FedEx High-Fidelity Prototype
Overview
I planned and conducted evaluative and generative research on FedEx.com to improve usability and inform the design of a new user interaction for rerouting packages, thus creating the potential to reduce lost revenue from customer claims and drive new revenue to FedEx’s retail locations.
FedEx Express truck parked as driver makes delivery

FedEx Express truck parked as driver makes delivery

Discover and build empathy
Observations suggest a high cognitive burden
Through direct observations and contextual inquiry, I discovered that new users struggled to identify the next step on the login page of the FedEx website when attempting to create a new shipping label as a guest user. 

Rerouting packages lacks feedback
Interviews with users who took advantage of FedEx’s rerouting service suggested that the process was unintuitive and lacked sufficient feedback. Users were often left feeling that they didn’t know where they were in the process. 

Validating observations
I led a team of four HCI researchers in conducting an expert heuristic evaluation on the guest shipment user flow to understand why the login page caused the high cognitive burden suggested by my observations. My team discovered that the page featured jargon-heavy language, numerous competing dialogues, and demonstrated inconsistent design elements from the rest of the site. 

Slide 6 from "Pitch to re-design account creation"
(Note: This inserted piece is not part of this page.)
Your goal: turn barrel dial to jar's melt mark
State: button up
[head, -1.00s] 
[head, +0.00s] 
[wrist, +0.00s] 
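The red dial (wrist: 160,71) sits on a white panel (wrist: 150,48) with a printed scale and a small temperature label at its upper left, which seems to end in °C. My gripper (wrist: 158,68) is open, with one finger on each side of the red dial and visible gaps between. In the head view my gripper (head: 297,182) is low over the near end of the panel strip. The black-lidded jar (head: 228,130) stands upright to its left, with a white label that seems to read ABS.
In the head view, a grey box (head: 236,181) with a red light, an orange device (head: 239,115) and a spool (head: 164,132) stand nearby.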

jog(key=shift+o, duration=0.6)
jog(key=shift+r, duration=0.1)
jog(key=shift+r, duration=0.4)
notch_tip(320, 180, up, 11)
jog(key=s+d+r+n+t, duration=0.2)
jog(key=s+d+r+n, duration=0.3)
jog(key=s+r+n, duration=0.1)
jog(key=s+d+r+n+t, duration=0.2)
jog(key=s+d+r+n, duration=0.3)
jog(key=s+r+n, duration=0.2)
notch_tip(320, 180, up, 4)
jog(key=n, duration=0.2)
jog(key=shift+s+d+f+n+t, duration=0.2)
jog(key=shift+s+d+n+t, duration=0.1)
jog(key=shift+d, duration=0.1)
Slide 6 from "Pitch to re-design account creation"

Defining the problem
User testing to generate solutions
I planned and facilitated a usability study with a focus on generating new data for resolving the issues identified from the heuristic evaluation related to account login. This study also aimed to reveal opportunities to increase account creation conversion rates, improve long-term connection with users of FedEx.com, and facilitate growth in the business-to-business and the e-commerce market through an improved account creation experience.

Slide 12 from "Findings from usability study"

Slide 12 from "Findings from usability study"

Overview of usability study
Login page is jargon-heavy and complex
Quantitative user testing revealed that more than half of participants failed to start a new shipment as a guest user after encountering the account login page, confirming my analysis during discovery. 

Qualitative data suggested that participants were not confident that they had landed on the right page and could not easily identify the next step.

High cognitive burden to create an account
Data from an unmoderated closed card sort suggested that the account creation page featured unnecessary and loosely relevant information, with participants unanimously sorting two links into alternate categories. 

Additionally, while user testing revealed that most participants could successfully navigate to the correct page to open an account, only four of the nineteen participants rated that task “very easy” on a likert scale. 

Think aloud sessions further suggested that users found the process “cumbersome,” and earlier analysis showed that opening an account required navigating through up to seven pages. On average, FedEx.com users dropped off after less than three.
Slide 7 from "Pitch to re-design account creation"

Slide 7 from "Pitch to re-design account creation"

Problem, solution, and benefits
New re-route interaction
Concurrent to the usability study, I researched a new design for rerouting packages. Through ideation and sketching, I explored the potential benefits of encouraging customers to reroute packages, both as part of the larger customer experience, and as a business strategy for FedEx.

Benefits of changing behaviors
Increasing reroutes to retail stores can potentially reduce customer claims due to lost or stolen packages. According to a 2017 Comcast survey, 30% of Americans have experienced a lost package due to theft from the doorstep.

Sketches of new cards for managing deliveries

Sketches of new cards for managing deliveries

Developing the right solution
Ideation incorporates user research
During ideation, I sketched out new designs that nudge users to reroute packages to FedEx’s retail stores  using clear call to actions and simplified user flows. These designs focused on reducing friction and improving feedback.

Ideation through sketching

Competitive research
I analyzed Target, Ebay, Turbo Tax, UPS, and Amazon websites to identify potential opportunities for innovative disruptions; I identified that providing users with a default home store based on location makes it both easier for them to navigate to a nearby location and to reroute packages in fewer clicks.

Wireframe of new page for managing deliveries

Wireframe of new page for managing deliveries

Delivering the prototype
Creating a clear mental model
During ideation, I converged on a new visual design and interaction that maps directly how packages are rerouted between a user’s home and a nearby FedEx store.

Iteration
I iterated on the wireframes and designed the final prototype in Adobe XD. This prototype demonstrates how the new user flow makes it easier for customers to save their tracked item to an account by simplifying the login experience and producing a clear call to action. 

Additionally, the prototype showcases how the new reroute interactions visually encourage users to send packages to nearby FedEx stores for pickup, rewarding them with early delivery notifications.
Video of new prototype
Next steps
Expert feedback
Early feedback on the prototype suggests that improvements to the typography and visual design would increase the accessibility and usability of the overall design, specifically in cases where small fonts were used.

Usability testing
My next steps for the project are to conduct user testing on the prototype, grounding the next round of iteration in actionable user data.